:: Data segment ::

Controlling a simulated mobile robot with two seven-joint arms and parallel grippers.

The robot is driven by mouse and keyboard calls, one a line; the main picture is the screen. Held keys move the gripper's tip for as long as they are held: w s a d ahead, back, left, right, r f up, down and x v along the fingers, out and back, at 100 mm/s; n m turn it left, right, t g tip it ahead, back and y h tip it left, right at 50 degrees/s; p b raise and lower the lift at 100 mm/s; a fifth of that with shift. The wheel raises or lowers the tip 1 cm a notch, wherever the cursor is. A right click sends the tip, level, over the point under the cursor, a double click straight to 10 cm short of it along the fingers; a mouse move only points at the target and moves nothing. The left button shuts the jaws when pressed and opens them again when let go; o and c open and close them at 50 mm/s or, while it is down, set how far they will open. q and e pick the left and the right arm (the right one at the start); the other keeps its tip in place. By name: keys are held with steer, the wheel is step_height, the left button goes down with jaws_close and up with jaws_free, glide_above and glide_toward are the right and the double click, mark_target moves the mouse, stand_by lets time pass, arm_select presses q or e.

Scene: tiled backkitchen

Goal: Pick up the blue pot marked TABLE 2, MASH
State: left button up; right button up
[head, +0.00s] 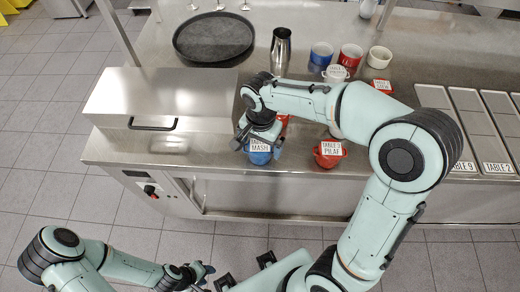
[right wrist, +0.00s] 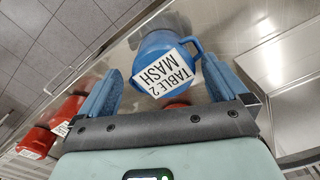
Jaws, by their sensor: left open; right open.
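The blue pot (head: 260,157) with a white label stands near the counter's front edge. In the right wrist view the blue pot (right wrist: 155,42) shows its label, TABLE 2, MASH. My right gripper (head: 257,136) is open right at the pot, partly covering it in the head view. In the right wrist view the pot appears between and beyond the two blue fingers; I cannot tell whether they touch it. My left gripper (head: 197,274) is open and empty, low over the floor in front of the counter.
A red pot (head: 328,160) marked PILAF stands right of the blue pot; more red shows behind my right gripper. Several pots, including a blue one (head: 321,54), and a metal pitcher (head: 281,50) stand farther back. A steel box (head: 160,95) is at left, label-marked pans (head: 490,130) at right.

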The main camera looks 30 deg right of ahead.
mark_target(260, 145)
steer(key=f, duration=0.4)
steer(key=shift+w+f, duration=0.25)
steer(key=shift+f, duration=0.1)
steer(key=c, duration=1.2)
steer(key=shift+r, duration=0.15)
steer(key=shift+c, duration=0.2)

:: Instructions to follow ::
The data above needs to be retyped exactly, with the images left out.

:: Solution ::
Controlling a simulated mobile robot with two seven-joint arms and parallel grippers.

The robot is driven by mouse and keyboard calls, one a line; the main picture is the screen. Held keys move the gripper's tip for as long as they are held: w s a d ahead, back, left, right, r f up, down and x v along the fingers, out and back, at 100 mm/s; n m turn it left, right, t g tip it ahead, back and y h tip it left, right at 50 degrees/s; p b raise and lower the lift at 100 mm/s; a fifth of that with shift. The wheel raises or lowers the tip 1 cm a notch, wherever the cursor is. A right click sends the tip, level, over the point under the cursor, a double click straight to 10 cm short of it along the fingers; a mouse move only points at the target and moves nothing. The left button shuts the jaws when pressed and opens them again when let go; o and c open and close them at 50 mm/s or, while it is down, set how far they will open. q and e pick the left and the right arm (the right one at the start); the other keeps its tip in place. By name: keys are held with steer, the wheel is step_height, the left button goes down with jaws_close and up with jaws_free, glide_above and glide_toward are the right and the double click, mark_target moves the mouse, stand_by lets time pass, arm_select presses q or e.

Scene: tiled backkitchen

Goal: Pick up the blue pot marked TABLE 2, MASH
State: left button up; right button up
[head, +0.00s] 
[right wrist, +0.00s] 
Jaws, by their sensor: left open; right open.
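The blue pot (head: 260,157) with a white label stands near the counter's front edge. In the right wrist view the blue pot (right wrist: 155,42) shows its label, TABLE 2, MASH. My right gripper (head: 257,136) is open right at the pot, partly covering it in the head view. In the right wrist view the pot appears between and beyond the two blue fingers; I cannot tell whether they touch it. My left gripper (head: 197,274) is open and empty, low over the floor in front of the counter.
A red pot (head: 328,160) marked PILAF stands right of the blue pot; more red shows behind my right gripper. Several pots, including a blue one (head: 321,54), and a metal pitcher (head: 281,50) stand farther back. A steel box (head: 160,95) is at left, label-marked pans (head: 490,130) at right.

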The main camera looks 30 deg right of ahead.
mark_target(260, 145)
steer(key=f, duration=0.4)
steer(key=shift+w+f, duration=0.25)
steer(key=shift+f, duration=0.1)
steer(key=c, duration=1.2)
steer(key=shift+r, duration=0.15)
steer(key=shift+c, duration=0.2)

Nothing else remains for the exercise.